**Written exercise:** For the records below, give the count of lines holding the word "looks" and nothing more.

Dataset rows
* * * *
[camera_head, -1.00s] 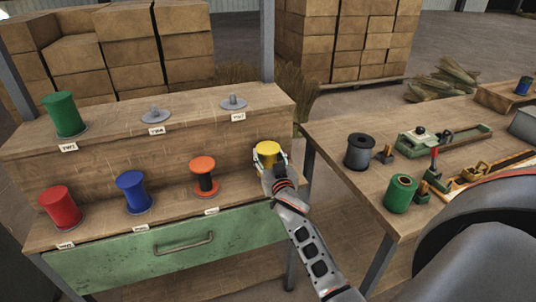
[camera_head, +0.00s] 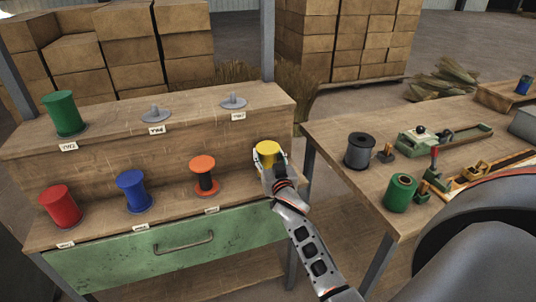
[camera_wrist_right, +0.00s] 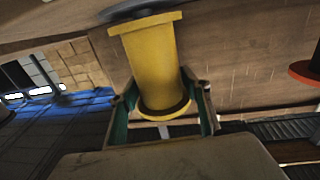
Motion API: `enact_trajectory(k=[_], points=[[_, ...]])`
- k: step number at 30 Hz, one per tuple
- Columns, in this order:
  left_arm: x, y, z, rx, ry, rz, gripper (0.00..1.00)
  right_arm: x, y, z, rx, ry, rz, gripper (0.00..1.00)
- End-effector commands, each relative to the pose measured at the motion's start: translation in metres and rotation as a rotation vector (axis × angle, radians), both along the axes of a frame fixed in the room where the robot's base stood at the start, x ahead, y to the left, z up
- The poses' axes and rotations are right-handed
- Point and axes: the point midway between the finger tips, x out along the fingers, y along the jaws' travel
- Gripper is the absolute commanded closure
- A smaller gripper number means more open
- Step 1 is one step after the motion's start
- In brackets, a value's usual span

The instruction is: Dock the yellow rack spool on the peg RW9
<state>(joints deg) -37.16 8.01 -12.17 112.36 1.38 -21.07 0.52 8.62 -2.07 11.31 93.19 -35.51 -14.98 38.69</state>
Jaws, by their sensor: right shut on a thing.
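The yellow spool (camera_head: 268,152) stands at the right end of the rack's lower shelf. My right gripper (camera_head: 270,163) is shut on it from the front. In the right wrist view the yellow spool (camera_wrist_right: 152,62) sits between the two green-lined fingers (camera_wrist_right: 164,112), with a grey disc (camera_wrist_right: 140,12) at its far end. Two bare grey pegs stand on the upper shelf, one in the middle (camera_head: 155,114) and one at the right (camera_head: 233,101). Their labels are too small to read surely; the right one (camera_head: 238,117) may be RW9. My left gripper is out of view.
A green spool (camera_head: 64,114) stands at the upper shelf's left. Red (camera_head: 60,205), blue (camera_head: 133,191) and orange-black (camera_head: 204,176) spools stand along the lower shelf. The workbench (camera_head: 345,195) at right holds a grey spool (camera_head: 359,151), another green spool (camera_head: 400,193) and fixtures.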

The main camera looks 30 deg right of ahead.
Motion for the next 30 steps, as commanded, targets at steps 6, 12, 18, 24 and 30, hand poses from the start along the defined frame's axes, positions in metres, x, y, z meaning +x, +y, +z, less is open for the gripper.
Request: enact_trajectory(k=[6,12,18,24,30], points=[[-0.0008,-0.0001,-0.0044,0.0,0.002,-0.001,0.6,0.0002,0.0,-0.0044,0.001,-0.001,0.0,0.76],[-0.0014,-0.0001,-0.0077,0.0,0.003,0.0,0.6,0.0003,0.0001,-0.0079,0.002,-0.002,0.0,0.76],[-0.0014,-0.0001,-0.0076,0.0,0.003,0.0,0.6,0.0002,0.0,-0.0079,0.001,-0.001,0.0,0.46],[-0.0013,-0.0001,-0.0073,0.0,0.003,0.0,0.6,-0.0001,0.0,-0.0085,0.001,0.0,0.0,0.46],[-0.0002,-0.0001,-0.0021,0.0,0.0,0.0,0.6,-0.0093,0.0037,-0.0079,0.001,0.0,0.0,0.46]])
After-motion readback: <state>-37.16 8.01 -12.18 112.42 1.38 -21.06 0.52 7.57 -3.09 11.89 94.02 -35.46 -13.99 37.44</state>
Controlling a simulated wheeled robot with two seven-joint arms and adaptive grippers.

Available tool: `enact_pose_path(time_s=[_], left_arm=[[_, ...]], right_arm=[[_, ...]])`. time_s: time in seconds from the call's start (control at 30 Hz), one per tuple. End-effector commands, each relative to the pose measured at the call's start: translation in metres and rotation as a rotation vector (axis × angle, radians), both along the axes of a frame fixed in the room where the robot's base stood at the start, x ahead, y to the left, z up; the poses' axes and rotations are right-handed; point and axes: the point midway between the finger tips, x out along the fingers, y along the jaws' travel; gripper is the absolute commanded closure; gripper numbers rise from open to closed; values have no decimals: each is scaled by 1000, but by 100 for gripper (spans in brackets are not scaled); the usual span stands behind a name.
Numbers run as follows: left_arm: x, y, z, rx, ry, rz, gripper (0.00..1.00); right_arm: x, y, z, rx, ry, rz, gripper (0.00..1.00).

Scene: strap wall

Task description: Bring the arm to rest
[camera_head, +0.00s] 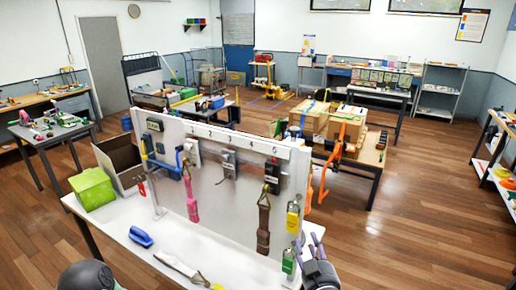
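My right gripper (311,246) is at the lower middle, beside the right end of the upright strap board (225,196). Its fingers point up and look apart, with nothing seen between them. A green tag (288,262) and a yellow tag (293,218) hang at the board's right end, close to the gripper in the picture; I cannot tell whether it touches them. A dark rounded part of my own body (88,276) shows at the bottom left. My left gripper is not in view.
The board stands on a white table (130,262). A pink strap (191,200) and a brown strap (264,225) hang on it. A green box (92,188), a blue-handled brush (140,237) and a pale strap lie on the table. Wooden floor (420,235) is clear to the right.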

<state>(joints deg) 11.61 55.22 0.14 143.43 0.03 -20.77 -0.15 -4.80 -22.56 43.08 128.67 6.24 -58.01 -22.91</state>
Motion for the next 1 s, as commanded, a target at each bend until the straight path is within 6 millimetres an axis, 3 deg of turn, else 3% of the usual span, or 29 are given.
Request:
* * * *
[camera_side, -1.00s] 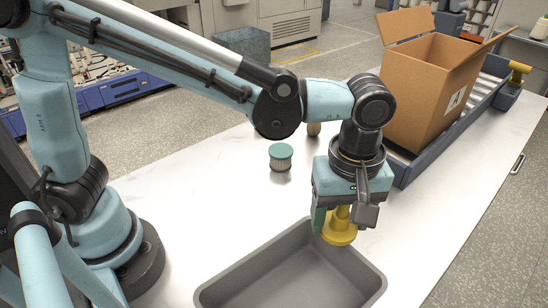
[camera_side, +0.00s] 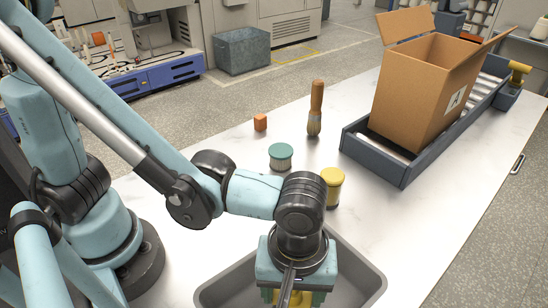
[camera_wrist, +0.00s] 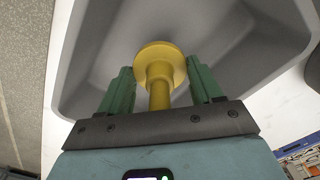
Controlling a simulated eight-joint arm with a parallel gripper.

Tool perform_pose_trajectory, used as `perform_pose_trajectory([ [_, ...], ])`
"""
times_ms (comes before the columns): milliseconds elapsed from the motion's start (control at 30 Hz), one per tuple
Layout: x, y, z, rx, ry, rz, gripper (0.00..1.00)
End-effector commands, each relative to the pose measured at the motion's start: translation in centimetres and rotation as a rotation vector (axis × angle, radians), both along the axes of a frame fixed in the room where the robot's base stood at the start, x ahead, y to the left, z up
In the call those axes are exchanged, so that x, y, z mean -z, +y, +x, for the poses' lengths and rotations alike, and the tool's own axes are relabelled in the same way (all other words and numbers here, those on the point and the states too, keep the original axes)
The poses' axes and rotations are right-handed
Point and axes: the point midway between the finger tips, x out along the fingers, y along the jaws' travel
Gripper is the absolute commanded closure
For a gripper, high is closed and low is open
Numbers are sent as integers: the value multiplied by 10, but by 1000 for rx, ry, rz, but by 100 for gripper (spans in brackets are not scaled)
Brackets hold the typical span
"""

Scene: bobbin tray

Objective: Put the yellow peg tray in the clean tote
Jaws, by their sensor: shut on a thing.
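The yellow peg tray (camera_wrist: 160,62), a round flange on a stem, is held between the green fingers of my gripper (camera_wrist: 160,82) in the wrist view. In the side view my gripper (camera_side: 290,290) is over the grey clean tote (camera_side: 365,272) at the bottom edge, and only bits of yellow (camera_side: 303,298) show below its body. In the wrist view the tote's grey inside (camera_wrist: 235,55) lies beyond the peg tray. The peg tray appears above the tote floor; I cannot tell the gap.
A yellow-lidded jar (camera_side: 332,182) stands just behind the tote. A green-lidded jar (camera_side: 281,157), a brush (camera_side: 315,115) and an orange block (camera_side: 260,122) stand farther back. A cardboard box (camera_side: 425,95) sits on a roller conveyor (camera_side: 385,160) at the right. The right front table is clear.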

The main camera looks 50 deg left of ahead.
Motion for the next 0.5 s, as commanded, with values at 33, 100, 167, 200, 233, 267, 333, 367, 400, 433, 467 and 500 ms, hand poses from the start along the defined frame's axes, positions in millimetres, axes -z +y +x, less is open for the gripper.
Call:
* * * *
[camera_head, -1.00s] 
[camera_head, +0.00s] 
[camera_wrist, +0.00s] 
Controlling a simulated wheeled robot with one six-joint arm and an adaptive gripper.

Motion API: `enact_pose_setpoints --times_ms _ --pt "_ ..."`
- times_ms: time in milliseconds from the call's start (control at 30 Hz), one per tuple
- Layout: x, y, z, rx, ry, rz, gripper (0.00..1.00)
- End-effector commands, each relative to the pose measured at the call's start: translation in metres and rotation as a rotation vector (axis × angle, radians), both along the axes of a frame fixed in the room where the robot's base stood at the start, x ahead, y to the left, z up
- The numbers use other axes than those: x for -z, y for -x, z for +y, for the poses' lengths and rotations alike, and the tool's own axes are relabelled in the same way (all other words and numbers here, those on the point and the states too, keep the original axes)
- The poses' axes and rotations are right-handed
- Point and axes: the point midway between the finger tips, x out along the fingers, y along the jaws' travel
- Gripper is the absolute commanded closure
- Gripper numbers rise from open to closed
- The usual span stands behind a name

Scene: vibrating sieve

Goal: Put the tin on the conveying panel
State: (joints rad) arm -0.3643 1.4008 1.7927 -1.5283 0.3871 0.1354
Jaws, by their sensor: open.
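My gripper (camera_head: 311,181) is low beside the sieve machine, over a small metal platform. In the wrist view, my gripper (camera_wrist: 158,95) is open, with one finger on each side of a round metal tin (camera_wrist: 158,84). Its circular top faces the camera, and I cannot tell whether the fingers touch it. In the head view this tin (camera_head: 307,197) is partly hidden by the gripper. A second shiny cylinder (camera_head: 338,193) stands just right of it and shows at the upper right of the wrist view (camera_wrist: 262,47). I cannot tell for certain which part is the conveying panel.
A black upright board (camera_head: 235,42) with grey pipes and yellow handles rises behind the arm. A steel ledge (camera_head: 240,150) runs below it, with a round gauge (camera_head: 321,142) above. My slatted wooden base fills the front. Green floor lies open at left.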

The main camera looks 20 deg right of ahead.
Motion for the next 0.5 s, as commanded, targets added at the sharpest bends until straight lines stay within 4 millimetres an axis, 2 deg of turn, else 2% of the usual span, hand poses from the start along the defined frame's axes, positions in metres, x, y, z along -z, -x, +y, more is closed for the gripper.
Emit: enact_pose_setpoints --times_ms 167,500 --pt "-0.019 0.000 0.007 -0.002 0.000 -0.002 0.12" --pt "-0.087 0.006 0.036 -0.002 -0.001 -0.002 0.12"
* * * *
**Solution to this problem:** 3